Friday, September 30, 2011

Wilderness vs. Ecosystem Services

Finally read an article in Science by Peter Karieva et al. from 2007 that I'd had in the docket for a long time. It's a big-time Science-y agenda-setting piece. That is, being in Science, it shapes the debate and defines what constitute appropriate questions and appropriate boundary conditions in the world of Ecosystem Services.  And in that respect it’s a bit disturbing.  Karieva et al begin from the assumption that the world is “domesticated”, that is, that there is no wilderness unaffected by humans – in fact, they come right out and invite us to accept this as an axiom: “If one accepts that virtually all of nature is now domesticated…”.  They do not really defend this assertion, but hey move on to say that, being domesticated, it would be irresponsible of us not to manage global ecosystems as if they were composed of services.  That is, if the world is at the service of humans already, managing it as a bundle of services is merely the ecologically responsible thing to do.  Ergo, wilderness advocates and deep greenies are not only defending a nonexistent world, but harming the real one.

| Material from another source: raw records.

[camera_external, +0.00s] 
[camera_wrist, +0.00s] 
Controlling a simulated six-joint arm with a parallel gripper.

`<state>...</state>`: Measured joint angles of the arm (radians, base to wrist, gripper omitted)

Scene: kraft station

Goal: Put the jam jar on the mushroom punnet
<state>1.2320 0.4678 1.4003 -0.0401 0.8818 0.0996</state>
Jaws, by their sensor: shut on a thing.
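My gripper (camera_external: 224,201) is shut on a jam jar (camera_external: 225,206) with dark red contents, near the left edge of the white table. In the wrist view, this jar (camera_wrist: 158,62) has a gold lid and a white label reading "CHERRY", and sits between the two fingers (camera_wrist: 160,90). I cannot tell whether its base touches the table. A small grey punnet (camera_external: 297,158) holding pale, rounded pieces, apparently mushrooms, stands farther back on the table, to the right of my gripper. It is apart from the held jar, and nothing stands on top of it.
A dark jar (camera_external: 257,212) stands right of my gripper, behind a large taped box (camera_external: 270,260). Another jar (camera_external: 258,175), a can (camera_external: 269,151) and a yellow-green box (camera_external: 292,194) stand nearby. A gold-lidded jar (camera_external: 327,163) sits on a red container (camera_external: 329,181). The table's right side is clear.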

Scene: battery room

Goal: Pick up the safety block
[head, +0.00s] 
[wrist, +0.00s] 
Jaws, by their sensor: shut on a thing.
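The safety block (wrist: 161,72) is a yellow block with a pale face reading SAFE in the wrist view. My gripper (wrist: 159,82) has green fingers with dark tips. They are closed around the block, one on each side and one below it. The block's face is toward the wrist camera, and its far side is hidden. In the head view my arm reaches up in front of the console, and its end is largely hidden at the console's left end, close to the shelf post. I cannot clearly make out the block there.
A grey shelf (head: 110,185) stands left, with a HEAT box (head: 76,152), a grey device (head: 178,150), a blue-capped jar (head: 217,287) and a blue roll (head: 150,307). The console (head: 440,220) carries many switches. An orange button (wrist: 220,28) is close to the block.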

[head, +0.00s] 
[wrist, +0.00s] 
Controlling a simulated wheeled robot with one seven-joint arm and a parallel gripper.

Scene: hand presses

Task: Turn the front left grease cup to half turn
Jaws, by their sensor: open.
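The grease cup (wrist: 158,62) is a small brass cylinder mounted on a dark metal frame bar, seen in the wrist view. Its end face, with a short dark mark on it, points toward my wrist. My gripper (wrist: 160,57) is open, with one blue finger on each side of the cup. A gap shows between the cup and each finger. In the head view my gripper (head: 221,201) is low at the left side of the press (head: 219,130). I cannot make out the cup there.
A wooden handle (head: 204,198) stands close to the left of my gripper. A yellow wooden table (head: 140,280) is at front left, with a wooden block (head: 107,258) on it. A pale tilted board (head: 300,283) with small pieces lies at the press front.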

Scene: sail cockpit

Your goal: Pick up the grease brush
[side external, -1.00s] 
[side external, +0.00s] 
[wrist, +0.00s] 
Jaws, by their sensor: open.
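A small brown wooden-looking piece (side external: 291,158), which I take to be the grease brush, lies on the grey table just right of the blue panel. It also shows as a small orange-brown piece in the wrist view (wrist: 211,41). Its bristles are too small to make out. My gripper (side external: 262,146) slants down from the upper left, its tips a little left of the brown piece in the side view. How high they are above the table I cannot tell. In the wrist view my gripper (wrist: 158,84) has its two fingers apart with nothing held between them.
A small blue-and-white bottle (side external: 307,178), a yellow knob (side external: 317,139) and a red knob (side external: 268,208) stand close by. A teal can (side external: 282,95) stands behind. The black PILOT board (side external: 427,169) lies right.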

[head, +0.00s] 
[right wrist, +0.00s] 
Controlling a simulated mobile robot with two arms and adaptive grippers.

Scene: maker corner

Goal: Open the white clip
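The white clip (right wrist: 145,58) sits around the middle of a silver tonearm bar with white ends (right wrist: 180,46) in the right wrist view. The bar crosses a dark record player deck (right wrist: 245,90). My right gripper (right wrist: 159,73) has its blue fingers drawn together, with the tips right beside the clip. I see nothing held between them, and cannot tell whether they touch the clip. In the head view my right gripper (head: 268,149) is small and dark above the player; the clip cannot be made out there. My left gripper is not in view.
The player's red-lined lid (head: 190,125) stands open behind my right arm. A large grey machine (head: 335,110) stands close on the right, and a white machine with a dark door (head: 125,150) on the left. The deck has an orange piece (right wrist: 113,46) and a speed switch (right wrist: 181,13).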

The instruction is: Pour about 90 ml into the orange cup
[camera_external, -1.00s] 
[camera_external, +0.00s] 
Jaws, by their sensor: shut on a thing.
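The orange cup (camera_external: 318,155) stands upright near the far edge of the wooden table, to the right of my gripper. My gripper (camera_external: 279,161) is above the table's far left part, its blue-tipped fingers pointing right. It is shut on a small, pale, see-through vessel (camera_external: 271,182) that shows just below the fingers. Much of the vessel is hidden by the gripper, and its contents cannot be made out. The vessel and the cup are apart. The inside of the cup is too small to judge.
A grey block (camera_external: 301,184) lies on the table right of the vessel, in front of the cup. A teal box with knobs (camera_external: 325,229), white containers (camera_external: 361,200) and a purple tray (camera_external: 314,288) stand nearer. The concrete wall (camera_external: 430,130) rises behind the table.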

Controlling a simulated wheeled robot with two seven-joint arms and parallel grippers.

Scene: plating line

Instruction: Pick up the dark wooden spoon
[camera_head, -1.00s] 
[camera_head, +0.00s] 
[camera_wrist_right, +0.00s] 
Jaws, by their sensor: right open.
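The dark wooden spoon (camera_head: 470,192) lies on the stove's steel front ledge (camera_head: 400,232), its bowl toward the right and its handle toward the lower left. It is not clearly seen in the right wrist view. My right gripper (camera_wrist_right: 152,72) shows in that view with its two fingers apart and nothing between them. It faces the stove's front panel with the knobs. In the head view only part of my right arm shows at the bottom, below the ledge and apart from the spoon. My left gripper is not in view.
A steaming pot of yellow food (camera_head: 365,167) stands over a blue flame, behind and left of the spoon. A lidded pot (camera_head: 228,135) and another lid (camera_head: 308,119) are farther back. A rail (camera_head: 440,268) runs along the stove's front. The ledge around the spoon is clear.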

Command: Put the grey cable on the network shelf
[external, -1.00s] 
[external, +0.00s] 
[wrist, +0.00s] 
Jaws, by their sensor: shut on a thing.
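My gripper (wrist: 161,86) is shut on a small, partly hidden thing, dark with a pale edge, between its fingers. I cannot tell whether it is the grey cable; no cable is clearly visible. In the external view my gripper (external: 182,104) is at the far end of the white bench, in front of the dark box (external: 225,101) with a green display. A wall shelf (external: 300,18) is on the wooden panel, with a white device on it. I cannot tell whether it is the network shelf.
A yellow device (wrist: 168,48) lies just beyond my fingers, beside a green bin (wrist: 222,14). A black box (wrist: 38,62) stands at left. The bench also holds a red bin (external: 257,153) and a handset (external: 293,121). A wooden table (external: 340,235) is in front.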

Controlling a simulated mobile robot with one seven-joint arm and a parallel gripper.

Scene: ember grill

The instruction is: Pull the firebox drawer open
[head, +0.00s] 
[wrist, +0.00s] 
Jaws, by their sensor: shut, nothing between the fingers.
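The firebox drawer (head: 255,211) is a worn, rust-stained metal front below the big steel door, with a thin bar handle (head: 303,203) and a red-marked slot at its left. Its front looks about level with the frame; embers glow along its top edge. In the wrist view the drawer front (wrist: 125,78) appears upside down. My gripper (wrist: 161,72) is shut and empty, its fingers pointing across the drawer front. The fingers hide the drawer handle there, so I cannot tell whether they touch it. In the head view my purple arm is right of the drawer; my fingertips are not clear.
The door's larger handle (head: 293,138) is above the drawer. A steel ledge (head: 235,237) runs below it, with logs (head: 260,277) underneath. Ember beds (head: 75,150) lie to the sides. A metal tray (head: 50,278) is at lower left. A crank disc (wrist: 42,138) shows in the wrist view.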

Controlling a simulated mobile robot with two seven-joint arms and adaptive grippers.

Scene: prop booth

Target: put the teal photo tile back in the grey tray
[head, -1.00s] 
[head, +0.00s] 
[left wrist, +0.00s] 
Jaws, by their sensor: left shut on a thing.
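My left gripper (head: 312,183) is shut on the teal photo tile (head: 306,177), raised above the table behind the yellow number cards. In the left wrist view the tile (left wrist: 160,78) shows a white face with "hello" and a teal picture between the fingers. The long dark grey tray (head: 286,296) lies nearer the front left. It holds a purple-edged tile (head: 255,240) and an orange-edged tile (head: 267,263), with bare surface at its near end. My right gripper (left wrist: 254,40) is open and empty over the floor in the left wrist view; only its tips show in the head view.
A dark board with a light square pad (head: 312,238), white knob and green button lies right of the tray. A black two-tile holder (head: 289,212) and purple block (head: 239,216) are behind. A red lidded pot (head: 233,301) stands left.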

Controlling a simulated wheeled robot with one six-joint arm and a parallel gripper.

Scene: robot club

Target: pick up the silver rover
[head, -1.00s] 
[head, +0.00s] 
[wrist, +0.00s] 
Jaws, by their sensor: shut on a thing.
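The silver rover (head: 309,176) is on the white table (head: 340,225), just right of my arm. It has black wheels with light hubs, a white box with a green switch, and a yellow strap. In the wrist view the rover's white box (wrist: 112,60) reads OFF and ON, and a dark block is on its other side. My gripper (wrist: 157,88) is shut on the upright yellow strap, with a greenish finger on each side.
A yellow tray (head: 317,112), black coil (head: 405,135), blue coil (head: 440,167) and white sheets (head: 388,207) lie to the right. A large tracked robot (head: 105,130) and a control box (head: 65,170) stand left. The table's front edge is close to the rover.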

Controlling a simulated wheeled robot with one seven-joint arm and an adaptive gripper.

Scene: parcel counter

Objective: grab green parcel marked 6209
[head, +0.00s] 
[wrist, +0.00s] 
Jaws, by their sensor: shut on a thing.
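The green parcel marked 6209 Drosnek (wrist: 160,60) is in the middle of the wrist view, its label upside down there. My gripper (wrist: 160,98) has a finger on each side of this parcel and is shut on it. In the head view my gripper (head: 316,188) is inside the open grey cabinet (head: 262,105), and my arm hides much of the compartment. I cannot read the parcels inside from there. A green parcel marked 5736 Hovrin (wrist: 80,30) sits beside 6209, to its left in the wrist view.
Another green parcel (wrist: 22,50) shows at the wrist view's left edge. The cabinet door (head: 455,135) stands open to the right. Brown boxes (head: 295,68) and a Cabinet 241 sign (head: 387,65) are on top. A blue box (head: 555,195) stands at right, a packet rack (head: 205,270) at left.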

Here’s what gets me.  Karieva and his coauthors are late to the party of “there’s no such thing as wilderness” -- it’s depressing (but predictable) that they do not cite the geographers who have been working this seam for a few decades, including Bill Denevan (“The Pristine Myth”), Tom Vale and Bill Cronon.  Denevan was arguing that much of what Euro-Americans have conceived of as wilderness was profoundly shaped by large and active native populations, and that the landscape of even our National Parks is anthropogenic.  Fine.  What do we do with that? 

A) “It’s all fake!  Tear it down!  Kill it with fire!  Preservationists are all deluded! Management regimes must not be based on non-human goals!”

This is the rather postmodern interpretation encouraged by, among others, the Georgia-Pacific timber company, who used Denevan’s work to argue that their forestry techniques were morally equivalent to native uses of the landscape.

Notice the Manichean worldview.  If the world is divided into Pristine Wild and Fallen Human Landscapes, and we discover that there is no Pristine Wild landscape, then all landscapes must be contaminated, human, and fallen.  Domesticated. This view retains the Wild/Fallen dichotomy, and is a view shared by Karieva et al.: if there is no Wilderness, then nature is best understood in terms of human uses and welfare.  Wilderness, or its absence, structures this view, and is best understood as a kind of aporetic presence. (In the Derridean sense.  I know, sorry).   What that means is that the coherence of Karieva’s argument still depends on the power and coherence of the concept of Wilderness.  Its absence is present.

The problem is this isn't at all what Cronon and Denevan meant.  They meant that the pervasiveness of human influence should make us question the concept of wilderness, not that we should declare a previously-existing Eden "gone".  If non-economic approaches to nature are welded to the concept of wilderness, it's a trap -- springing it simply involves showing that humans have some impact on a given tract of land. So how about this instead?

B) “The absence of unaltered non-human landscapes should make us question the very taxonomy that we had previously used to describe nature.  The Wild/Human dichotomy actually makes no sense, so let’s get down to what really matters: what are ecologically and socially sound practices?”

Yeah, this is harder.  But it’s actually what Denevan and Vale and Cronon have been trying to say for 20 years.  It leaves open the possibility that the goodness of treating the world as composed of “services” is (as it should be) an open question to be answered on a case-by-case basis.  As long as Karieva et al. cordon off possible objections to this into the now-nonexistent realm of “wilderness advocacy”, there is no voice for them.

What it comes down to is this.  As always, the act of seeing the world as a set of economically valuable services, or the world as domesticated, is an achievement that has to be constantly reiterated through arguments (most effectively, through high-profile ones in Science).  It must not be assumed away as a boundary condition for debate.